The return to the parking area again encompasses open fields, pine and hardwood forests, and a stop by the park’s fishing pond, which in the early spring is home to thousands of yelling, screaming, and wildly fornicating frogs.
No such sounds break the chill of this mid-January afternoon, however. As the shadows lengthen toward sunset, the woods are silent and indeed the entire pond is covered in a thin layer of ice.
By the time he reached the 9-mile mark, the old man was starting to labor a bit, but the last section of the trail was along the river and there were several benches upon which to sit and contemplate the flowing waters of the Catawba.
Finally, just as he was about to turn away from the river and make the steep climb up to the parking lot, the old fella saw a great blue heron on the river’s far shore — not fishing, simply contemplating the river as it rolled by.
For a long moment the two of them regarded the same water from opposite banks — the bird perfectly still, the old man perfectly content to be still as well. It seemed a fitting punctuation mark at the end of the day: no spectacle, no drama, just presence.
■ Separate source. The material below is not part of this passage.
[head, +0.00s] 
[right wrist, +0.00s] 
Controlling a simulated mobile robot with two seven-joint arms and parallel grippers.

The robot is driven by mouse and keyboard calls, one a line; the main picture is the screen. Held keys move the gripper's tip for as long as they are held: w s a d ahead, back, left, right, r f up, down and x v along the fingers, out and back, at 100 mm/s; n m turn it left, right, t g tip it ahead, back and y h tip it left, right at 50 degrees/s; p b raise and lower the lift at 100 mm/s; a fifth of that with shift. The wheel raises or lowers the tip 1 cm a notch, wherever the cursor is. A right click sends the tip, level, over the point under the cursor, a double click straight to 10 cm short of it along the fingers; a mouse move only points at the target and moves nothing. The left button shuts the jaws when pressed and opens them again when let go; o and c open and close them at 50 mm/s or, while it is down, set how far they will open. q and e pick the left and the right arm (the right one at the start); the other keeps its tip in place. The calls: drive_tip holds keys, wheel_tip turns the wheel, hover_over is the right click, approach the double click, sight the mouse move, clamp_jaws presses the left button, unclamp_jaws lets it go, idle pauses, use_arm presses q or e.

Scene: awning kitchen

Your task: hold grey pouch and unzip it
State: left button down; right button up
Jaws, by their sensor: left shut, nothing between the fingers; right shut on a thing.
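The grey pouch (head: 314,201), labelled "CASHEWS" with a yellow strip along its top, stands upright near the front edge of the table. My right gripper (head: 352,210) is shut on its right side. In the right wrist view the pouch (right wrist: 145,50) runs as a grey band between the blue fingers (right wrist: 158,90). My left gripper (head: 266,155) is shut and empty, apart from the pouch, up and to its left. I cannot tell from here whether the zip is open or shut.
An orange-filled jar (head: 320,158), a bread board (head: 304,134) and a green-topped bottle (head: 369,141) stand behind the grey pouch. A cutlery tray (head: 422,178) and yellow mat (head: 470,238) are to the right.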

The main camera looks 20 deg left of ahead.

When the heron finally lifted off, wings wide and unhurried, the old fella shouldered his pack and began the final climb, legs tired, lungs working, spirit oddly light.
He would finish at just under 10.5 miles, colder than he had been at noon, but far warmer than he’d been when he arrived.
The park had given him no peaks, no waterfalls, no wildlife worthy of a postcard. What it had given him was something more rare — a long, quiet day measured only in footsteps, winter light, and the steady movement of a river that didn’t care who watched it go by.
And as he drove home in the late afternoon, heater humming and boots muddy in the floorboard, the itch was gone — scratched clean by silence, solitude, and a heron standing watch over a cold January river.